Collected material:
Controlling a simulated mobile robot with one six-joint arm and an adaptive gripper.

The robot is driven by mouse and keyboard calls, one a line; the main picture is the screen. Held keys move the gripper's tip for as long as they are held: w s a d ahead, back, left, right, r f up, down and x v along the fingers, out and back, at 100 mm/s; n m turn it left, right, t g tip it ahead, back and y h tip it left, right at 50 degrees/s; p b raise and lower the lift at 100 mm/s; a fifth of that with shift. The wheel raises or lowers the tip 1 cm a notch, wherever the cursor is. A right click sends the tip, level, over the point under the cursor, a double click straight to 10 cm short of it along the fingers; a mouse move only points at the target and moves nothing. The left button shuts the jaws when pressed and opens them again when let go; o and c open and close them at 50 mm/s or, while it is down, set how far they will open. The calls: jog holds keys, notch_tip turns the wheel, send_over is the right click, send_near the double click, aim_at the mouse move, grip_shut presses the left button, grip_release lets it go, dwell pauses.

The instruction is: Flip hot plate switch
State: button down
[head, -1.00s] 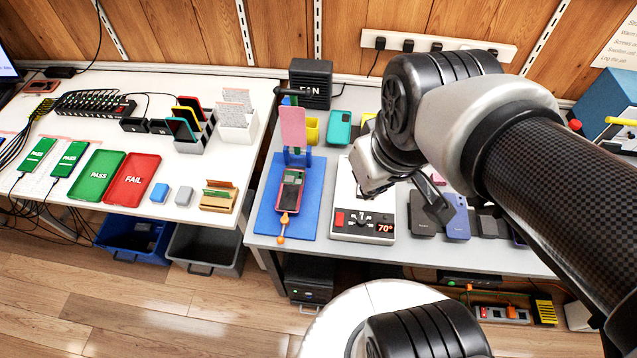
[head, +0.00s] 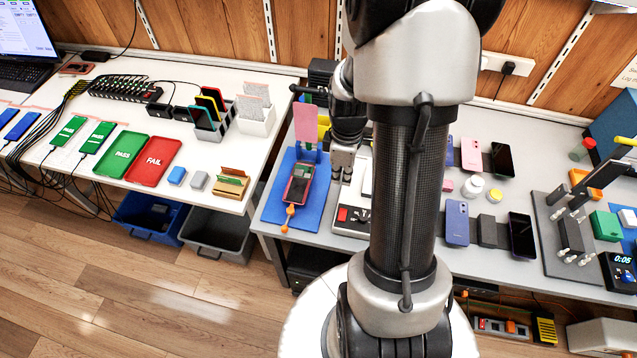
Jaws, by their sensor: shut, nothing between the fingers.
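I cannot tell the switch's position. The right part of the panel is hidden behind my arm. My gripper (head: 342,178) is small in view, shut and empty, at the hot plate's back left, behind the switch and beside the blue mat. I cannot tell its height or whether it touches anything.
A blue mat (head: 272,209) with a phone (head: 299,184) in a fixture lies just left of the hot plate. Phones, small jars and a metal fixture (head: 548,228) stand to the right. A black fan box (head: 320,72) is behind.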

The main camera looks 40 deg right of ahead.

Prompt:
Return all lines with the word "ahead" in them.

Reply to the exercise:
The robot is driven by mouse and keyboard calls, one a line; the main picture is the screen. Held keys move the gripper's tip for as long as they are held: w s a d ahead, back, left, right, r f up, down and x v along the fingers, out and back, at 100 mm/s; n m turn it left, right, t g tip it ahead, back and y h tip it left, right at 50 degrees/s; p b raise and lower the lift at 100 mm/s; a fifth of that with shift. The wheel raises or lowers the tip 1 cm a notch, wherever the cursor is. A right click sends the tip, level, over the point under the cursor, a double click straight to 10 cm short of it along the fingers; a mouse move only points at the target and moves nothing. The left button shuts the jaws when pressed and opens them again when let go; o and c open and close them at 50 mm/s or, while it is down, set how far they will open. The calls: jog holds keys, notch_tip turns the wheel, send_over is the right click, send_near the double click, aim_at the mouse move, grip_shut presses the left button, grip_release lets it go, dwell pauses.
The main camera looks 40 deg right of ahead.

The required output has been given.